**OBJECTIVE:**
Copy all lines of the listing that include the string "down".

**SUPPLIED MATERIAL:**
========================================
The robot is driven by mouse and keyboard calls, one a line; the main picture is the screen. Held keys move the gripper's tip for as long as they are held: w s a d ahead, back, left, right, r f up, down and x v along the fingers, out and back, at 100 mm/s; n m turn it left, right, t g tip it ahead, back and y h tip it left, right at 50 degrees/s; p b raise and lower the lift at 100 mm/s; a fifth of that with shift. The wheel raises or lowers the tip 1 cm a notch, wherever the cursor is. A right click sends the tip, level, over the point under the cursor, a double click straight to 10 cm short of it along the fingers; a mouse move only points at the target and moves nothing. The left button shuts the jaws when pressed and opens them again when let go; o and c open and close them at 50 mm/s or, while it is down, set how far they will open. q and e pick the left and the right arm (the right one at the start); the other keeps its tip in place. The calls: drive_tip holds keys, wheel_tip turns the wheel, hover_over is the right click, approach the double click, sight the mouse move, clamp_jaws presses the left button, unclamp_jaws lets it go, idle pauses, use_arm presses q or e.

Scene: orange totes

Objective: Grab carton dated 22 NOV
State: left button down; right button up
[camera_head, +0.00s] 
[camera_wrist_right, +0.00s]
========================================
**EXPECTED ANSWER:**
The robot is driven by mouse and keyboard calls, one a line; the main picture is the screen. Held keys move the gripper's tip for as long as they are held: w s a d ahead, back, left, right, r f up, down and x v along the fingers, out and back, at 100 mm/s; n m turn it left, right, t g tip it ahead, back and y h tip it left, right at 50 degrees/s; p b raise and lower the lift at 100 mm/s; a fifth of that with shift. The wheel raises or lowers the tip 1 cm a notch, wherever the cursor is. A right click sends the tip, level, over the point under the cursor, a double click straight to 10 cm short of it along the fingers; a mouse move only points at the target and moves nothing. The left button shuts the jaws when pressed and opens them again when let go; o and c open and close them at 50 mm/s or, while it is down, set how far they will open. q and e pick the left and the right arm (the right one at the start); the other keeps its tip in place. The calls: drive_tip holds keys, wheel_tip turns the wheel, hover_over is the right click, approach the double click, sight the mouse move, clamp_jaws presses the left button, unclamp_jaws lets it go, idle pauses, use_arm presses q or e.
State: left button down; right button up

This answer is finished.